### STORED RECORDS ###

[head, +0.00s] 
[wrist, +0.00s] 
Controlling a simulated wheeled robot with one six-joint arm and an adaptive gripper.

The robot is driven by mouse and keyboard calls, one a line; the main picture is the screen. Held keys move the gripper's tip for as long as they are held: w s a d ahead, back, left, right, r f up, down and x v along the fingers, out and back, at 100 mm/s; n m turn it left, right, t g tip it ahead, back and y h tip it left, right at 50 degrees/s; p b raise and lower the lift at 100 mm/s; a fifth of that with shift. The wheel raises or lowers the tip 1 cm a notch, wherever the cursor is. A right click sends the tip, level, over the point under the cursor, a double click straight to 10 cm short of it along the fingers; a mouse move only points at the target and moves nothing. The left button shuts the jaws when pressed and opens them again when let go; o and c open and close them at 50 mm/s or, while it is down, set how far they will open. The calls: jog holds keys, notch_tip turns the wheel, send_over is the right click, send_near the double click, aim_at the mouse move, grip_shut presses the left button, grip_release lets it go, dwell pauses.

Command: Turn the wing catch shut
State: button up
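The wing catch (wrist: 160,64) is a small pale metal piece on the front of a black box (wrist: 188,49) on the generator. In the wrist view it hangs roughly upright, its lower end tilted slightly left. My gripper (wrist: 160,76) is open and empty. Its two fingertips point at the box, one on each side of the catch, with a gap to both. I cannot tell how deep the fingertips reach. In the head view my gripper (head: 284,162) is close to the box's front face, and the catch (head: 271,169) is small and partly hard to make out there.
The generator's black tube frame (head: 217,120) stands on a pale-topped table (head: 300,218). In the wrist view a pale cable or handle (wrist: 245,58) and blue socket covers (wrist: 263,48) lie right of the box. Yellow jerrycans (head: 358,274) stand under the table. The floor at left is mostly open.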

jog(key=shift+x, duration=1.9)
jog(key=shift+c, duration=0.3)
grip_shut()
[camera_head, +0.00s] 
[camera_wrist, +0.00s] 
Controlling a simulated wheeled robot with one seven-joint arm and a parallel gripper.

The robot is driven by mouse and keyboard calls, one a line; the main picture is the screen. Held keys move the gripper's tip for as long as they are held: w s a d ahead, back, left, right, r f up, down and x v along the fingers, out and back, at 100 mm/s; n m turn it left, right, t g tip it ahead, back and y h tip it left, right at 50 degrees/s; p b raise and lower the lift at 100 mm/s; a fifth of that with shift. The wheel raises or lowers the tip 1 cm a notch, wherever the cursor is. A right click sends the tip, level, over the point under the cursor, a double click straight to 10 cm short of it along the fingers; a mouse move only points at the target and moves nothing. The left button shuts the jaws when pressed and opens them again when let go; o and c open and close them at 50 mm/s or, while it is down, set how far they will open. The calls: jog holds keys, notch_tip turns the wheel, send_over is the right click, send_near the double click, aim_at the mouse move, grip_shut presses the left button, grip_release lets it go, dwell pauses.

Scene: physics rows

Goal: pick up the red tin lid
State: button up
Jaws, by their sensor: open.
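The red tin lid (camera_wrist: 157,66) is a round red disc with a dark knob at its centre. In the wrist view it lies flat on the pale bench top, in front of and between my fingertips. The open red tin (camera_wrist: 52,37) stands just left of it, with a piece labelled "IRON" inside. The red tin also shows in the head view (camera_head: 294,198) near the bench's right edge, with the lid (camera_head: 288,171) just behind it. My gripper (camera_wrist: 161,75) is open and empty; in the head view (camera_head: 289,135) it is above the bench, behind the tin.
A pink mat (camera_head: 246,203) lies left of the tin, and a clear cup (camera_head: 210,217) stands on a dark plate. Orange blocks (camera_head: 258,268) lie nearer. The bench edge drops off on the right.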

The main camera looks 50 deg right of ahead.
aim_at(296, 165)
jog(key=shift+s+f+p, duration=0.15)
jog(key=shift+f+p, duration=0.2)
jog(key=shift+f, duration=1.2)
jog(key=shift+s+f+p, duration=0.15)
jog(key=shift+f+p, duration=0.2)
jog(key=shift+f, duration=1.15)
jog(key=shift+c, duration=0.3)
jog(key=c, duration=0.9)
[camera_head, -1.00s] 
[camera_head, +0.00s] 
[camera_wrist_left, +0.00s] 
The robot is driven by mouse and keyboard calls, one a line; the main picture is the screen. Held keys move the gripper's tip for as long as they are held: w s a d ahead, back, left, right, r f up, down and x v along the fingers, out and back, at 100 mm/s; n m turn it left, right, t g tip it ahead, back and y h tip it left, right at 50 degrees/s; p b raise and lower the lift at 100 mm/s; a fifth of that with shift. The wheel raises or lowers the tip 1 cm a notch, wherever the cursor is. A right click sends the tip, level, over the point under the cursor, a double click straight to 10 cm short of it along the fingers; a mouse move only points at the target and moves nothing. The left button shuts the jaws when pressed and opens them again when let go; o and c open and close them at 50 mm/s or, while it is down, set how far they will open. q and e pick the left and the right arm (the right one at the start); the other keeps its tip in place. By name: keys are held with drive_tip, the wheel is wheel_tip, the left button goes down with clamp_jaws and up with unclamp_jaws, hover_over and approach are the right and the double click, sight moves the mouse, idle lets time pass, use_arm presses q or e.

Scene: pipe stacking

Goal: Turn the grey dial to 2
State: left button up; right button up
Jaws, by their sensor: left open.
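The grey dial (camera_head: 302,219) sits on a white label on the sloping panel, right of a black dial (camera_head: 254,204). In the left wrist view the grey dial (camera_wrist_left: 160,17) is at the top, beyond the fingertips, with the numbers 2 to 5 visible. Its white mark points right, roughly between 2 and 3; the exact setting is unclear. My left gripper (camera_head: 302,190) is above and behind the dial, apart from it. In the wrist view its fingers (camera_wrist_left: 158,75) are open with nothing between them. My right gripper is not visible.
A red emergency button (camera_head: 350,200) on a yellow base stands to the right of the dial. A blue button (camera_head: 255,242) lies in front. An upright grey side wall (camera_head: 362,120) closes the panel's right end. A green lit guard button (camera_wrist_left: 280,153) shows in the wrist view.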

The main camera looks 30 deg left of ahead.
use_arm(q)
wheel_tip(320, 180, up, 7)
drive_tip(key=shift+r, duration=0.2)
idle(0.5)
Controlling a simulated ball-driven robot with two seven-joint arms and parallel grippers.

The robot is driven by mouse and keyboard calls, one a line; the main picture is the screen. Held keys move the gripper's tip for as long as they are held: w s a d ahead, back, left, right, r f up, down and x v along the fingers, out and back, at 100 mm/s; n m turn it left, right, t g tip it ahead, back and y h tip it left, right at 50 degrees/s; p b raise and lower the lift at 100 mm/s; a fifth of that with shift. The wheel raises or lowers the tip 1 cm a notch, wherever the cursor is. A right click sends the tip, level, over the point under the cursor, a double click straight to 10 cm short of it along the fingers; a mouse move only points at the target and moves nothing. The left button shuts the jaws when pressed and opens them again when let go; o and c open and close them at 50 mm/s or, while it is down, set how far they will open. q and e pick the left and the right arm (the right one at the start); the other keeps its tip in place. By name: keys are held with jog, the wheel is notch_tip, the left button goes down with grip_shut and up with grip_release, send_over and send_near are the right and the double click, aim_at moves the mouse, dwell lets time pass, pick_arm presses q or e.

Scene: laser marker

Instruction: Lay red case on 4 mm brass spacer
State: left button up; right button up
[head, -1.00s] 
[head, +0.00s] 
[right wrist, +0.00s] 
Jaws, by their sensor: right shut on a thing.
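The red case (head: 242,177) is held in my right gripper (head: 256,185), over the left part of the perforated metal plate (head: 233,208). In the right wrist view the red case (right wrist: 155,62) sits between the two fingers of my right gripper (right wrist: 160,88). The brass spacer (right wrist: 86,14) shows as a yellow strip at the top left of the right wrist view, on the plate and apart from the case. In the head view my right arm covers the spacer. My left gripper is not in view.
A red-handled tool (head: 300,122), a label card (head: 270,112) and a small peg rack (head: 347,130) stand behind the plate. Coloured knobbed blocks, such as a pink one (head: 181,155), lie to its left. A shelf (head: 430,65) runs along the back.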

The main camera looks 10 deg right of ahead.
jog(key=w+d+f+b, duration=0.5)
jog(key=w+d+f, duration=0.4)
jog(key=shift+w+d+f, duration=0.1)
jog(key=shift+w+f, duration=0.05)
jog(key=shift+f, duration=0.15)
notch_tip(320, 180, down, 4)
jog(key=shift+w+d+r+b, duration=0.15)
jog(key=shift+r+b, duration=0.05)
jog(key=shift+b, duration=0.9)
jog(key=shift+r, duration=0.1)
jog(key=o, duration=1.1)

###

### WRITTEN INSTRUCTION
Above are the records. Print exactly, and only, the lines from the line with "[wrist, +0.00s]" to the line with "Controlling a simulated wheeled robot with one six-joint", both inclusive.

### EXERCISE ANSWER
[wrist, +0.00s] 
Controlling a simulated wheeled robot with one six-joint arm and an adaptive gripper.

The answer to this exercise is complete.